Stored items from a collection
%%

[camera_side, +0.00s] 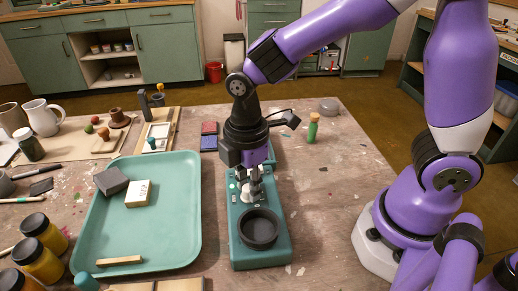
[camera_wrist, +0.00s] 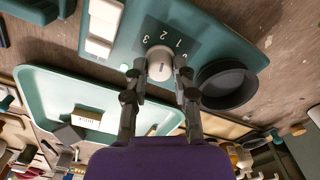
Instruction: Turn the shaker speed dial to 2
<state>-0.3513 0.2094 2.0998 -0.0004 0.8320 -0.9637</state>
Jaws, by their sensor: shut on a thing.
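The teal shaker (camera_side: 260,257) stands on the table right of the tray. Its pale round speed dial (camera_wrist: 160,64) shows in the wrist view, with the printed numbers 1, 2 and 3 around it on a dark scale. My gripper (camera_wrist: 160,76) points down at the shaker, with a finger on each side of the dial, shut on it. In the side view my gripper (camera_side: 252,192) is over the shaker's middle and mostly hides the dial. I cannot tell which number the dial points to. A black round cup (camera_side: 259,227) sits at the shaker's near end, close to the fingers.
White blocks (camera_wrist: 102,22) sit on the shaker beside the dial. A teal tray (camera_side: 185,238) with a grey block and a pale block lies to the left. A green bottle (camera_side: 312,131) stands at the right. Table space right of the shaker is clear.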

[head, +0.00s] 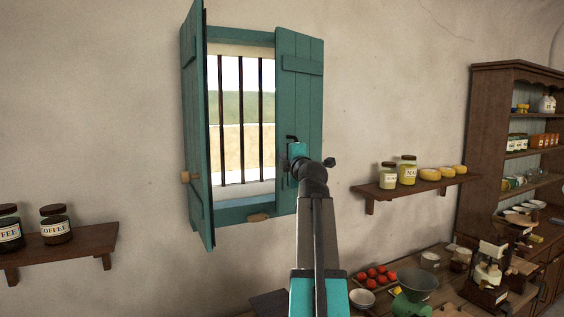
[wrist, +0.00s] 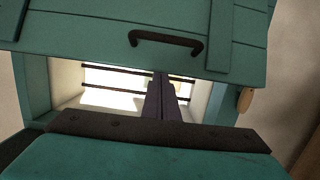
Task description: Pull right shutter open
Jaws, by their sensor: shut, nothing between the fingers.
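The right shutter (head: 308,85) is a teal plank panel, swung out from the right side of the barred window (head: 240,120). In the wrist view the shutter (wrist: 100,45) fills the top, with a dark bar handle (wrist: 166,40) on its face. My gripper (wrist: 160,80) is shut and empty. Its dark fingers reach across the window opening to the shutter's edge, below the handle in that view. I cannot tell whether they touch the shutter. In the head view my arm's wrist hides the fingers and the lower part of the shutter.
The left shutter (head: 198,130) stands swung out into the room. A wooden catch (head: 258,217) sits on the lower frame. A shelf with jars (head: 407,170) hangs right of the window, another shelf (head: 85,242) at left. A cluttered counter and a brown dresser (head: 490,100) are at right.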

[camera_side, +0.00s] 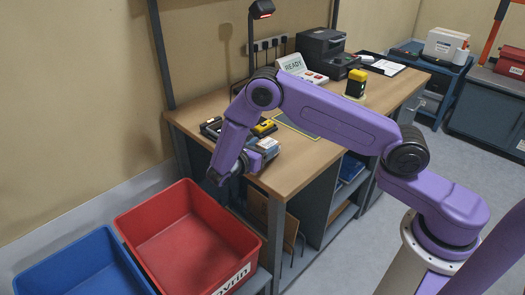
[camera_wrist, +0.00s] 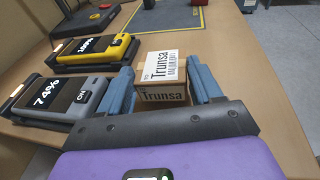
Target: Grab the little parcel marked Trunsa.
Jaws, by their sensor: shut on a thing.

%%

The request: Quote the lines of the listing above that run from the line with "Target: Grab the little parcel marked Trunsa." through its last line, both included, and nothing else.

Written response:
Target: Grab the little parcel marked Trunsa.
Jaws, by their sensor: shut on a thing.

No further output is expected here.